◆ What this task involves:
Identify all lines in the data containing the string "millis". Copy them out.
START
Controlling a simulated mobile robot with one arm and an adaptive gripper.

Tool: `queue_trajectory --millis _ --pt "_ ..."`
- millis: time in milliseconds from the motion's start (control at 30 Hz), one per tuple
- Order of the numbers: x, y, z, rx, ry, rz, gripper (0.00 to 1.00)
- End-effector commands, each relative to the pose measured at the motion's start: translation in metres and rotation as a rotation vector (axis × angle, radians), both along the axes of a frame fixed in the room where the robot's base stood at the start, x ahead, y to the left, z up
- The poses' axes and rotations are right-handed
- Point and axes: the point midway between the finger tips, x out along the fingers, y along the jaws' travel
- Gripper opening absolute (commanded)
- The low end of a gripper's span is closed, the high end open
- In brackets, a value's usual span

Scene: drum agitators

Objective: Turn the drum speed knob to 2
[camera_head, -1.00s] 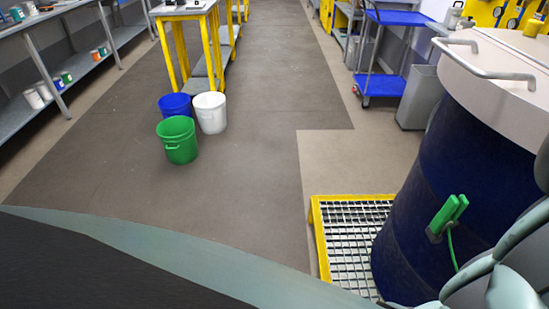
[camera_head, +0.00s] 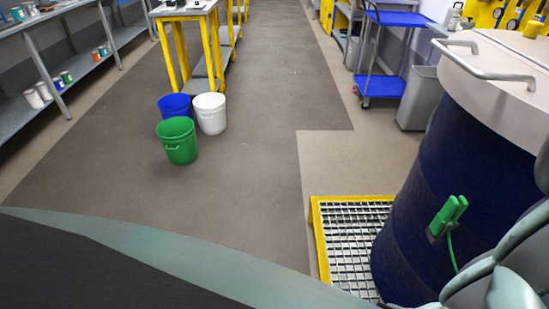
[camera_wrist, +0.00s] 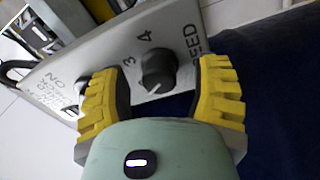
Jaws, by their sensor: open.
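The drum speed knob (camera_wrist: 157,71) is a small black dial on a grey control panel (camera_wrist: 185,25) in the wrist view. The numerals 3 and 4 and part of the word SPEED show around it; other numerals are hidden. A pale line shows on the knob's lower edge; I cannot tell which number it marks. My gripper (camera_wrist: 161,76) is open, with its yellow and black fingers on either side of the knob and gaps between. The knob and panel do not show in the head view.
A blue drum (camera_head: 437,205) with a pale lid (camera_head: 500,75) stands at the right, beside a yellow-edged grating (camera_head: 347,235). Green (camera_head: 180,142), white (camera_head: 210,112) and blue (camera_head: 174,106) buckets stand on the floor at left of centre. The middle floor is clear.

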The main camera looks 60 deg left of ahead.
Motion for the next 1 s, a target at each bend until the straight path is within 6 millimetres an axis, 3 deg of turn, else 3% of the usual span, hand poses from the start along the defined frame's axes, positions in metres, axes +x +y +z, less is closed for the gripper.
END
◆ In response:
Tool: `queue_trajectory --millis _ --pt "_ ..."`
- millis: time in milliseconds from the motion's start (control at 30 Hz), one per tuple

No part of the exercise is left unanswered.